Nothing intelligent to add, but I remember reading this link a while back, which I found somewhat shocking.

http://www.boallen.com/random-numbers.html

I like the radioactivity based methods. But, what sort of a random number are we talking about? A uniformly distributed one? Gaussian? If you count the radioactivity events in a given time span, you will get an integer, and if you do it many times, the set of integers you get will be Poisson distributed. Obviously they can’t have a Gaussian distribution, because for one thing you will never get negative counts.

Derleth, how are the pauses between successive events distributed? They, too, can’t have a Gaussian distribution, verified by noting they, too, can’t be negative. What are the requirements for a transform to turn random numbers having one distribution into random numbers having another one, without spoiling the randomness in any sense?

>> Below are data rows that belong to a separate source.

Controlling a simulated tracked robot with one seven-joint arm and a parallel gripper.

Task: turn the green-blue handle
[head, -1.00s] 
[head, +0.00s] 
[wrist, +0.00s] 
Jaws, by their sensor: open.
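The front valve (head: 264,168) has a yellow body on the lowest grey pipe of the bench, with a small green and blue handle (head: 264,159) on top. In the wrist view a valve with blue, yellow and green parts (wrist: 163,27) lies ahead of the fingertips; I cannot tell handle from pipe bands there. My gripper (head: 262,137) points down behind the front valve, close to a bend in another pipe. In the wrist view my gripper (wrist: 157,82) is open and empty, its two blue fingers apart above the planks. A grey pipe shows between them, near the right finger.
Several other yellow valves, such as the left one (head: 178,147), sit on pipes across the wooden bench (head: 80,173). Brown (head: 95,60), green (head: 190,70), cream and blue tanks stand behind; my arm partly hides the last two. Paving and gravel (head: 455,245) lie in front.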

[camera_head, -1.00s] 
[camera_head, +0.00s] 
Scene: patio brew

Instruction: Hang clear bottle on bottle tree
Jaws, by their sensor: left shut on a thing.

Bonus question: how many years before somebody figures out there is actually something nonrandom about radioactivity events and their timing?

I don’t have as much a response as a question. What applications apart from cryptography actually require a truly random number generator? For example, say I am interested in performing a Monte-Carlo sensitivity analysis of some function with ten input variables to determine which variable has the most influence on the final result. Using a pseudo-random number generator such as RAND() in Excel (where an even distribution is desired) you can still get an answer based on millions of iterations wherin you can be reasonably assured that all possible combinations are tested . Assuming it is designed correctly, how much more accurate could this type of analysis be with truly random input vs. pseudo-random input?

What types of analysis require truly random input?

I wondered something similiar for along time…but more along the lines of this:

Either there is no such thing as radomness or radomness doesnt really mean what we think it means.